The second thing has everything to do with security. And for many, many years since the Second World War, America has kept the world at peace, or at least the Western world. And NATO has had a huge budget to make sure that we keep safe. And these days we really need NATO

because of what's happening in Ukraine. But the problem is that we're not seeing that outside of the NATO realm, that there's more and more coalitions being formed. And these coalitions is about economy, but also about security. And that means that more and more conflicts will be created. Why?

Because as these other parties, these non-NATO members are aligning more, we are going to want to strengthen our military as well. And the risk of more conflicts is real. Now this is happening, and it's happening specifically in the Shanghai Cooperation Organization, which, again, China is driving. And this is happening where many countries that don't get along at all are now all coming together to actually form more agreements to have peaceful coexistence, at least in the non-Western world. And that is a paradigm shift that will be

very difficult to stop. Now, the third thing has everything to do with finance, and this is where a de-dollarization is on the way. It means that countries since the war in Ukraine have started to doubt the US dollar as the reserve currency and currency of trade.

Because they feel more and more countries in the Global South that ultimately the US has been using this currency more and more as a weapon rather than as a way for globalization, which it was intended to. This is the reason why people put so much into the US dollar as a reserve currency, is simply because it will always be transferable. It's always exchangeable. Except now for Russia, of course, and that could happen in any other country, is how many countries in the Global South now reason. But it's very clear that if you look at the debt of America today, it's almost 100,000 USD that every American should pay just to pay off the debt that America has towards China, towards Japan, towards Germany, towards Luxembourg and the UK and so on. So this is the real issue.

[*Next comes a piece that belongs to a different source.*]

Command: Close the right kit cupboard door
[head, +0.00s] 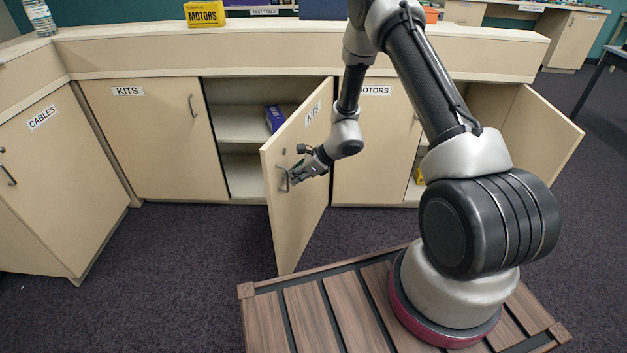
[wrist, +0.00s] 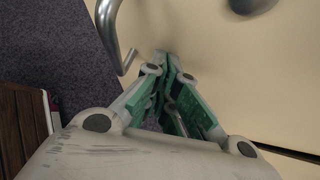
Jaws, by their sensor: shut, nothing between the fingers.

America is hugely indebted and they need the US dollar to be the main currency of trade and the main currency as a reserve currency. Otherwise they can't pay back their own debt. And so as soon as that trust gets lost, there's a problem. But nobody in America worries about that, or very few, because America is America and there's no second best. That, on the other hand, in the Global South, people are starting to think very different. If you look at Saudi Arabia, for example, they're starting to see, well, we're selling oil to China. China is our biggest customer, so why

wouldn't we trade that oil in renminbi instead of US dollars? And why would we need the renminbi? Well, we need a lot of technology. And China has technology. We can use that Chinese currency to buy the technology that we need. We don't need to go to the US bankers. But US has always protected Saudi Arabia militarily, so they don't feel very happy about this deal. But it's clear that the global South

is feeling more strong about this multi-polar world and making their own decisions. And so this is going to affect the dollar over time. Now, the fourth paradigm shift that I see is very clearly about technology. And this is a story I constantly talk about. There's a real tech war between China and the US. And today China has decided that they can actually play at the same level field of the US.

But what is really the big risk when it comes to high tech is that now, because we've pressured China and put them in a corner and not giving them access to technology, to resources, to talent, to investments for anything related to the highest tech, is that China has decided to create overcapacity in the middle tech. That means everything we need in our washing machines, in our cars, and everything that we love so much and drive and use every single day. China is going to cut the price as low as possible, have overcapacity, and that means it's a race to the bottom. And this is 95% of the tech that we need every single day. And if we can't follow, it means that our factories are not going to be able to produce the same technology as we used to before. This is a race to the bottom, which only China can win, because they know exactly how to race to the bottom. We are always racing to the top.

This is what Tesla does. This is what Apple does. China is now racing to the bottom. And so we are going to get more and more onslaught of Chinese goods, which are high quality, lower price. And simply because we have accepted that we want to fight the war on the highest tech and not anymore on the medium or low tech, which is still technology, but maybe unworthy of our attention.

And this is the difference with the Global South. The Global South, they love this idea to have more technology at better prices. And so this will enable their countries to develop much faster than they used to in the past. So my prediction of a paradigm shift is that actually the Global South will start to develop faster in growth, in terms of technology and in terms of entrepreneurship, than Europe and America. And all because China is supporting it. Now, the real thing here is that there's four big paradigm shifts happening, in my view, and it's all related to this multipolar world that is being created.

And there's a globalization 2.0. There's new coalitions happening into the global development securities outside of NATO, outside of the West. There's a new BRICS+, finance decoupling of the dollar that is happening. And there's also much more high tech trade happening in the Global South. And these new paradigms are very hard to stop unless we have a World War III.

It's really hard to stop. And that is probably the main reason, because the rest of the world, where 80% of the world lives, is going to develop faster than ever. The main reason why we should understand that we shouldn't fear China as much from the top down and more from the bottom up, because that is where the real transformation is going to happen.

So we're living in a twilight zone, a situation between an old world and a new world. An old world that tells us that this is where we're safe. This is what we know. This is what we understand, and we want to stick to that. But there's a new world where the Global

South and most of the countries outside China really want to go towards, and they now feel strengthened with China as a big economy, India coming up, Indonesia, the BRICS, the De-dollarization,...all these paradigm shifts, they feel now is their time in history to start together, creating this new world where the global South has a lot more to say and can define their own future. And so our problem is that we're stuck in the twilight zone between the old world and the new world, and we're creating great walls of fear in our society to make sure that we don't cross from the old to the new world. The problem is, when the rest of the world has crossed over that wall, will we also cross, or will we stay behind our old world and be happy with what we have? But the problem is, as we have more and more cracks in our own world, we might not even keep what we have. And that is why I believe fearing China from the top down is probably not the right way if we consider that the real transformation is happening bottom up.